Related Link: The History Of The Travelers Championship | 2013 Travelers Championship Coverage
The PGA Tour moves up the east coast of the U.S. this week for the Travelers Championship at TPC River Highlands in Cromwell, Conn.
Over the last handful of years, the tournament has reinvented itself as a fan-friendly destination for some fun golf. TPC River Highlands is short, measuring just 6,841 yards, but the par-70 track offers a challenging closing stretch of four holes that all bring low and high numbers into the equation.
Considering it’s the week after a major championship, the tournament enjoys a stout field, including these eight big names.
Justin Rose
The headliner this week turns out to be the guy that won last week. Newly crowned U.S. Open champion Justin Rose will play in the Travelers Championship despite a busy 72 hours after winning his first major at Merion.
Rose could have easily backed out off this commitment, citing something like fatigue, and no one would have batted an eye. However, don’t expect much from Rose because it takes a lot out of a guy to win a major championship.
Bubba Watson
The 2012 Masters champion isn’t playing his best golf this season, but the man from Bagdad, Fla. loves TPC River Highlands. He made it the site of his first PGA Tour win in 2010, a victory that catapulted him to bigger things.
Watson averages a touch under 67 shots per round in his last 20 trips around the Travelers host course.
Hunter Mahan
Mahan may have stumbled down the stretch at Merion, but he wasn’t the only one. After being in the cauldron of major-championship contention at the U.S. Open for the first time, Mahan comes to a place where contending is almost second nature.

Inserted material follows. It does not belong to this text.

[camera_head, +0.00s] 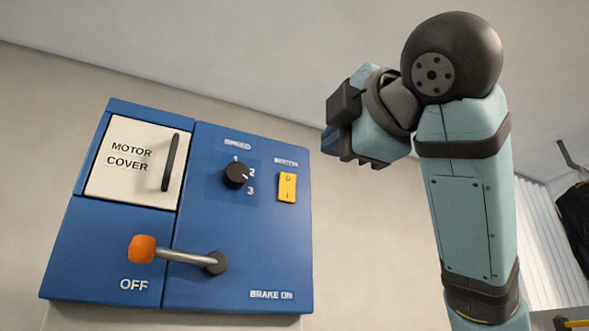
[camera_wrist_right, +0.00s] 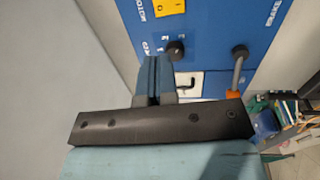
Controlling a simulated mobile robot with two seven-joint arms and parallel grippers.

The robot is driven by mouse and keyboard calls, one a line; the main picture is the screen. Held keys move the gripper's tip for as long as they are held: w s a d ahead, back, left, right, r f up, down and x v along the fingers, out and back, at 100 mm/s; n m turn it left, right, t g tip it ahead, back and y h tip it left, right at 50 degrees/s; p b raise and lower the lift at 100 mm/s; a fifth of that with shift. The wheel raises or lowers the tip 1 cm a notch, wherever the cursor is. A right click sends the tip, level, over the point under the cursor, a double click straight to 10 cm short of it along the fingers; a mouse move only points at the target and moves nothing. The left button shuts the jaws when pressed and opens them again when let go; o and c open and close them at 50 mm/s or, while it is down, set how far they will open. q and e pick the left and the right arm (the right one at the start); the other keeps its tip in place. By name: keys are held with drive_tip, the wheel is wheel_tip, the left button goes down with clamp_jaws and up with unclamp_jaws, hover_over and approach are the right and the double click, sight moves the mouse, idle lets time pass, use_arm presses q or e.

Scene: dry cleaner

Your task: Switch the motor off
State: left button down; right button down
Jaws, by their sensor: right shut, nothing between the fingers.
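A blue control panel (camera_head: 90,250) is on the wall at the left of the head view. Its yellow rocker switch (camera_head: 287,187), marked O above and I below, sits at the upper right under a small label; it also shows at the top of the right wrist view (camera_wrist_right: 170,7). Which side is pressed in is not clear. My right gripper (camera_head: 330,140) is raised to the right of the panel, apart from the switch. Its fingers (camera_wrist_right: 153,72) are together and empty in the right wrist view. My left gripper is not in view.
The panel also bears a black speed knob (camera_head: 236,175), a white motor cover (camera_head: 120,183) with a black handle, and a lever with an orange grip (camera_head: 141,249) above OFF. Dark clothing (camera_head: 576,220) hangs at far right. The wall between panel and arm is clear.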

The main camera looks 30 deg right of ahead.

Mahan has a win, a T-2 and a pair of other top-four finishes in 11 Travelers starts. If he has anything left in the tank from chasing fellow Sean Foley pupil Justin Rose, he should do well.
Jason Dufner
No one has ever shot 62 in a men’s major championship. Going into the U.S. Open, a lot of people — myself included — thought it was a possibility at Merion. It didn’t materialize, but, on Sunday, Jason Dufner came the closest. Were it not for a drive O.B. at No. 15, Dufner may have challenged the magical major single-round score.
Instead, he settled for a second-consecutive T-4 in the U.S. Open. We’re sure he’s just thrilled about that.

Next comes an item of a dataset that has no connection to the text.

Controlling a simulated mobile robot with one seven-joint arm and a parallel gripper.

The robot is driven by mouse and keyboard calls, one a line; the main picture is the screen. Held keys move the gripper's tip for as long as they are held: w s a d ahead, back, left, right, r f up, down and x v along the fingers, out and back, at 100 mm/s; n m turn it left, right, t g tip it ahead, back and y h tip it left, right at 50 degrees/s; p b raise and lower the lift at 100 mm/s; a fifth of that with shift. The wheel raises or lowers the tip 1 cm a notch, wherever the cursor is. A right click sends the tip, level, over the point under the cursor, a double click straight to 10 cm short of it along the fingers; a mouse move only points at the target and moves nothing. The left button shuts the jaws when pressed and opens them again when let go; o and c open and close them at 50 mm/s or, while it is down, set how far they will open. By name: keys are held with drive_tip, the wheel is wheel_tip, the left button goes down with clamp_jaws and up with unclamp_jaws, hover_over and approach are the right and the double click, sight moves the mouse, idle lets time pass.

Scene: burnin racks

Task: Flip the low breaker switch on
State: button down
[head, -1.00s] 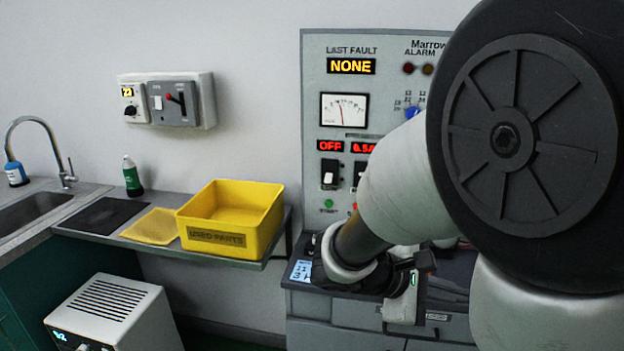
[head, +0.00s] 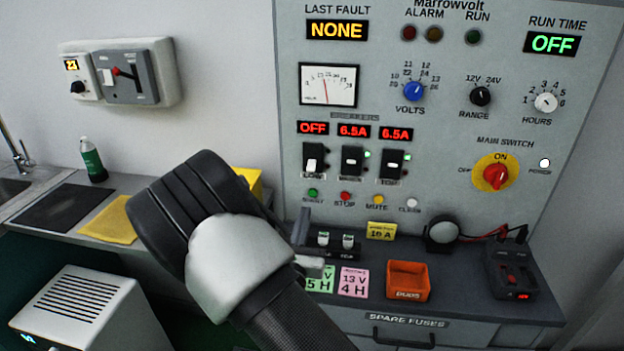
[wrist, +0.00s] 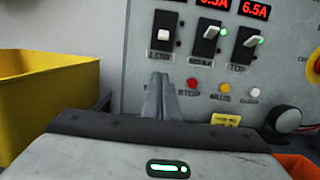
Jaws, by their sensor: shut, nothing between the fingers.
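The low breaker switch (head: 312,163) is the leftmost of three breakers on the grey panel, a white toggle on a black plate. Its display (head: 312,128) reads OFF in red, and no green lamp shows lit beside it. In the wrist view the low switch (wrist: 164,35) is up ahead, above the fingers. My gripper (head: 303,226) is below the switch in the head view, apart from it. In the wrist view my gripper (wrist: 159,80) has its fingers together, pointing up at the panel, with nothing between them. My arm hides part of the gripper in the head view.
The middle (head: 352,160) and top (head: 391,165) breakers read 6.5A with green lamps lit. Buttons (head: 345,198) sit close below the breakers. An orange bin (head: 407,281) and notes lie on the ledge. A yellow bin (wrist: 45,95) stands left.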

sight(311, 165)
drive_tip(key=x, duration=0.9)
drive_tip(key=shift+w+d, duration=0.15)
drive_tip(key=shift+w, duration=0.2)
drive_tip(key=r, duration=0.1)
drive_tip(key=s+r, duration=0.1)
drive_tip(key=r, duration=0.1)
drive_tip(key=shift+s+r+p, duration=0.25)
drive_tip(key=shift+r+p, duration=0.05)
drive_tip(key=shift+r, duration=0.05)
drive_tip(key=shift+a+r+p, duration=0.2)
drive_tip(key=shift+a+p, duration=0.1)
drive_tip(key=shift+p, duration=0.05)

This is Dufner’s first trip to Cromwell since 2008, so he’ll be a bit of a wild, er, mild card.
Lee Westwood
The Englishman may have been overshadowed by his fellow countryman, Justin Rose, being the first from that country to win the U.S. Open since Back9Network ambassador Tony Jacklin did in 1970, but Westwood posted a solid T-15 finish.
The former world No. 1 hasn’t finished outside the top 10 anywhere in the world since March. Expect that to continue at a ballstriker’s ballpark.
Webb Simpson
The erstwhile defending U.S. Open champion will get to play his first tournament since ceding that title to Justin Rose. Simpson has never missed the cut at the Travelers, but hasn’t sniffed a win either. He ranks in or near the top 30 in most major scoring categories on the PGA Tour, which should bode well for him this week.
Keegan Bradley
Shy of the Deutsche Bank Championship, this is as close as it gets to a homecoming for Keegan Bradley. The 2011 PGA champion has five top-10 finishes on the season, but is coming off a missed cut last week at the U.S. Open. It’s a special week for Bradley, too, who will be playing close attention to friend, roommate and high-school teammate Jon Curran, who was given an exemption into the Championship by tournament officials. Bradley could play some inspired golf this week.
Rickie Fowler
All of the Golf Boys are in Connecticut this week! (Yes, even Ben Crane, the oft-forgotten fourth member of the group.)
Consider it a bit of a reunion, as Fowler will be making his first start in this tournament since 2010, before the band was even a thing. (It began officially at the 2011 U.S. Open at Congressional.)
Coming off a T-10 finish at Merion, aided largely by a Saturday 67, Fowler should be riding high.